Ah, the emotional argument.  At this point the corner had been turned; my common sense kicked in and I recognized the pointless argument.  Shaking my head, I ‘walked’ away and turned off my cell phone.

However, I would like to answer my critic who questioned my morals because, the truth is, I really am afraid.  What I’m so afraid of is Ignorance, specifically ignorance of the Rule of Law.  And, as a young aviation enthusiast, my critic should be worried too … so very worried.

As I’ve mentioned earlier, my grandparents arrived in the United States around 1910; they didn’t cross the Rio Grande River, they crossed the Atlantic Ocean, before processing in through Ellis Island.  As poor and desperate as they were, they followed the Law.  They walked into the United States’ immigration process with their eyes wide open, voluntarily, gladly and without regret.

Ignorance of – or the flat-out dismissal of – the principle that “law should govern a nation” drives a breakdown in society.  The United States is a nation governed by laws; that’s a Fact.  We always have been and always will be.  To convince a specific population, e.g. illegal immigrants, to ignore the Rule of Law, to repeatedly reenter the United States illegally, suggests that they will ignore all Laws, even a Sanctuary City’s Laws.  This disrespect for Law promotes offenses against innocence, like Kate Steinle’s murder.  What happens when the illegal aliens’ entitled disrespect for the Law reaches that fevered pitch, making senseless murders, like Kate Steinle, to become the norm, not the exception?

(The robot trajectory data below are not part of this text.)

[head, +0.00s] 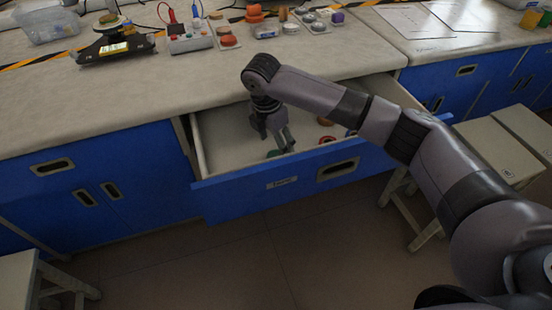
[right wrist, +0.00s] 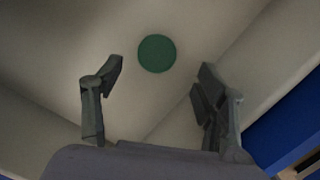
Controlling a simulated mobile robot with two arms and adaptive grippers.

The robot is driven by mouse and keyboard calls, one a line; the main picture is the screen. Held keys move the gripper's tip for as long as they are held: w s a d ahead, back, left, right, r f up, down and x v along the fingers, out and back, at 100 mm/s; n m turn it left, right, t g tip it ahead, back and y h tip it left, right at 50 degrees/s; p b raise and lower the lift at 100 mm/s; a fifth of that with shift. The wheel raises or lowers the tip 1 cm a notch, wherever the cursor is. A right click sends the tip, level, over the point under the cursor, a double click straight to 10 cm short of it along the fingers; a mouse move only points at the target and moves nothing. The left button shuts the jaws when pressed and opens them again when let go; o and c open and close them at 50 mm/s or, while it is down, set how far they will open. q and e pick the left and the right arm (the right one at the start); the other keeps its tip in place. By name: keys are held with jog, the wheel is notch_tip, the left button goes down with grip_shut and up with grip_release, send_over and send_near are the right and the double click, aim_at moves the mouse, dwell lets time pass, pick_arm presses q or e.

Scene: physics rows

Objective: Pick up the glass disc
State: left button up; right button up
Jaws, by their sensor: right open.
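A dark green round disc (right wrist: 157,54), which I take to be the glass disc, lies flat on the floor of the open drawer. In the head view only part of the green disc (head: 273,154) shows, beside my gripper's fingers and near the drawer front. My right gripper (head: 277,141) points down into the drawer. In the right wrist view its fingers (right wrist: 160,76) are apart with nothing held between them, and the disc appears beyond the tips, between them. My left gripper is not in view.
The blue-fronted drawer (head: 250,190) is pulled out below the worktop (head: 130,105). A red ring-like piece (head: 326,139) and an orange-brown piece (head: 325,121) lie in the drawer to the right, partly behind my arm. Stools (head: 485,150) stand at the right.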

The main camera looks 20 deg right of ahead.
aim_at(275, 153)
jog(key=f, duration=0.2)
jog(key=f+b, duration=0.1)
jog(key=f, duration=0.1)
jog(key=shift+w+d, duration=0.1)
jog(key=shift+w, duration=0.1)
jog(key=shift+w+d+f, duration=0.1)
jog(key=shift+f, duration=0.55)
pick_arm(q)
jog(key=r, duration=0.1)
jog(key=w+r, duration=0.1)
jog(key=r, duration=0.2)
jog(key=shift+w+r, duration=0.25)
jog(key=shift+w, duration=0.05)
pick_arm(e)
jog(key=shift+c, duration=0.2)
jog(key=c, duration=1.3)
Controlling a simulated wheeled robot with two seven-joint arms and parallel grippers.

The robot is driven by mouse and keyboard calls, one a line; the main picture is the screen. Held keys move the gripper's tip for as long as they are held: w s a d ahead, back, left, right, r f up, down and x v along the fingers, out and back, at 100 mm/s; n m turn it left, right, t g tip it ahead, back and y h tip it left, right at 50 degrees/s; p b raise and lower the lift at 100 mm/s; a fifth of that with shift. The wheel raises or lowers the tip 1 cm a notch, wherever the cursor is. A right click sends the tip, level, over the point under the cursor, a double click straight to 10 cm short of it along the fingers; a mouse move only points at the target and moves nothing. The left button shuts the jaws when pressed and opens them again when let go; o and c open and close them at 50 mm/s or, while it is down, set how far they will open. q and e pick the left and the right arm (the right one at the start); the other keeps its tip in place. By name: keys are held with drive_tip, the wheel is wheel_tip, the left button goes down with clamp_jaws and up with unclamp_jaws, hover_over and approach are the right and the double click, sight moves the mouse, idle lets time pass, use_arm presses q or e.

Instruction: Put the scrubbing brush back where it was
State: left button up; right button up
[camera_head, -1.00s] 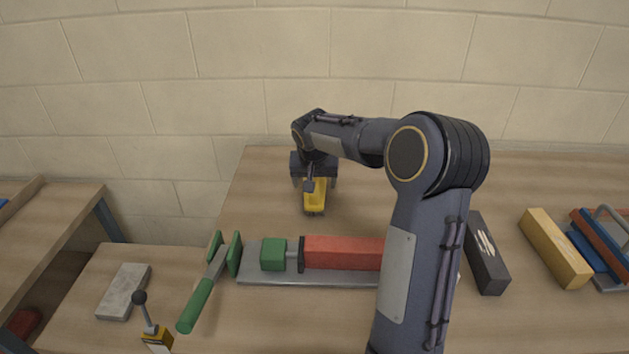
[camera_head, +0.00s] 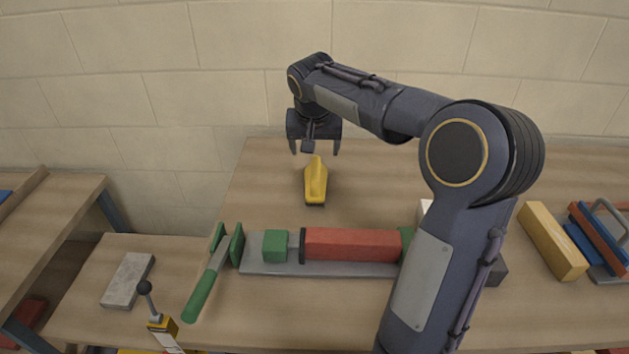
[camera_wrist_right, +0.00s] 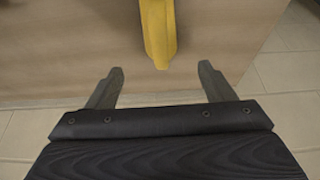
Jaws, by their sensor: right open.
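The scrubbing brush is most likely the yellow object with a raised handle (camera_head: 316,182) standing on the wooden bench; its bristles are hardly visible. It also shows at the top of the right wrist view (camera_wrist_right: 158,30). My right gripper (camera_head: 315,152) is open and empty, above and just behind the yellow brush, its fingers apart from it. In the right wrist view the two fingers (camera_wrist_right: 160,80) are spread, with the brush's end beyond them. My left gripper is not in view.
A green-handled tool (camera_head: 203,290), a grey stone (camera_head: 128,280) and a yellow block (camera_head: 552,240) lie around. The bench (camera_head: 265,190) beside the brush is clear.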

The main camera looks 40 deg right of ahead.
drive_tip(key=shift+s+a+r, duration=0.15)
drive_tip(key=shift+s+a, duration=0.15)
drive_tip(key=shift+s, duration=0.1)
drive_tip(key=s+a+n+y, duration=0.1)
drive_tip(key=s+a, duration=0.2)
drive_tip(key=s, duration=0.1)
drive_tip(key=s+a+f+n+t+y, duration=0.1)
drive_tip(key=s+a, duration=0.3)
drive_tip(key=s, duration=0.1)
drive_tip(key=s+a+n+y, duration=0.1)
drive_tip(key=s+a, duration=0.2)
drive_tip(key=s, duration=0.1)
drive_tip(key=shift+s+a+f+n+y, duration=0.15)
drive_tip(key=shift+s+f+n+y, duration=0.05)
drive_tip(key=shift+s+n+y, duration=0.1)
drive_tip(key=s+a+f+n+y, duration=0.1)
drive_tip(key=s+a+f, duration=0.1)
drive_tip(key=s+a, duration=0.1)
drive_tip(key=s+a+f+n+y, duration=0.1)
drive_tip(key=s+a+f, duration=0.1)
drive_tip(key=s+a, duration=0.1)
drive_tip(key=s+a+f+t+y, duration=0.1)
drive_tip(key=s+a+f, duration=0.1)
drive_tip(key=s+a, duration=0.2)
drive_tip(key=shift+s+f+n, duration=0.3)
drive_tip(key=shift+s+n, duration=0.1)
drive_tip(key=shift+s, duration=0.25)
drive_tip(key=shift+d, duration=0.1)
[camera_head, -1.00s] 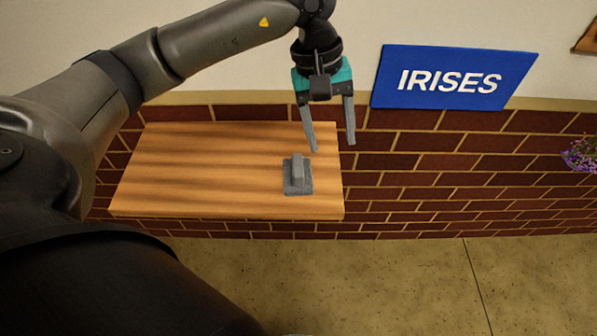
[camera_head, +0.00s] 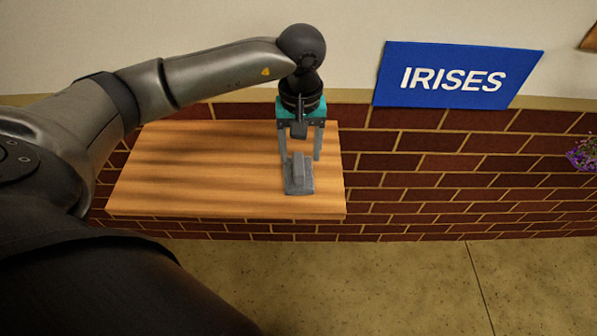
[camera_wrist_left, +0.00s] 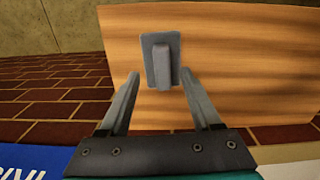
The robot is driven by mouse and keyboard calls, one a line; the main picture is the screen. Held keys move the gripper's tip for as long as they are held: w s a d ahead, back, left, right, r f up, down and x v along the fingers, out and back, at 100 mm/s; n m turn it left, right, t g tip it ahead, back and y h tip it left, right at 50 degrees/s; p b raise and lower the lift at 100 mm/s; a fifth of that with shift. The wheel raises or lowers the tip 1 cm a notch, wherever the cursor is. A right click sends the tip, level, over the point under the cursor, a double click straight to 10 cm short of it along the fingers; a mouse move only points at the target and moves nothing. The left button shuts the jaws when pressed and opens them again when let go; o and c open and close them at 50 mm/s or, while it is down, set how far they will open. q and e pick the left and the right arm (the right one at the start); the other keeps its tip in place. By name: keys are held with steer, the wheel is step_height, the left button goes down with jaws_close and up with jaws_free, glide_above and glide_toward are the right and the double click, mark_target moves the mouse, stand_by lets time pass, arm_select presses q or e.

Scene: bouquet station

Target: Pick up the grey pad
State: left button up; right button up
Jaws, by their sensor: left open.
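The grey pad (camera_head: 299,183) lies on a wooden shelf (camera_head: 190,170), near its right end. It has a flat rectangular base with a raised grey grip on top. My left gripper (camera_head: 301,160) points down just behind and above the pad, its jaws open and empty. In the left wrist view, the pad (camera_wrist_left: 149,48) lies ahead of the open fingers (camera_wrist_left: 163,80), roughly between their lines. I cannot tell the exact height of the fingertips over the shelf. My right gripper is not in view.
A blue IRISES sign (camera_head: 455,78) is on the wall to the right of the gripper. Purple flowers (camera_head: 583,154) show at the right edge. The shelf left of the pad is bare. A brick wall (camera_head: 440,180) runs behind and below.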

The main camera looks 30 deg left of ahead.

The Rule of Law applies across all departments of government: Commerce, Justice, State, Defense, Transportation, Interior, Labor, Homeland Security, Veterans Affairs, etc.  These departments all have their Laws, which we call Regulations.  They define what is fair, guaranteeing the safety of the people.  The continuous involvement of government employees in the affairs of the United States guarantees no foreign or domestic threat can interrupt the United States’ citizens’ integrity and safety.

However, these departments’ effectiveness is being neutralized by this shutdown, major interruptions that are due to ‘issues of the heart’ not the head; of opinion, not fact.  What are the fundamental factual arguments behind these furloughs?  What will the long-term effects be as a result of these lost weeks?

An aviation investigation took place several months ago … or weeks … or years; WHEN and WHERE are not important, but an aviation repair station (RS) was caught by the FAA intentionally conducting repairs unsafely, overhauling aircraft components against the manufacturer’s recommended instructions.  This had been going on for years.  The RS charged $2000 to overhaul a component unsafely, on hundreds of like components, annually.  Over the years their profits equaled hundreds of thousands of dollars just on that one component model … and they were approved to repair hundreds of other component models.  The Federal Aviation Administration (FAA), through time consuming research of records, caught the RS only once; the RS received one monetary fine of $5000.  Why did the RS defy the Law?  The RS found it cost-effective to defy the Regulations they were certified under.  The RS felt it was cheaper to pay the fine than obey the Law.  And these violators of the Law were not the exception.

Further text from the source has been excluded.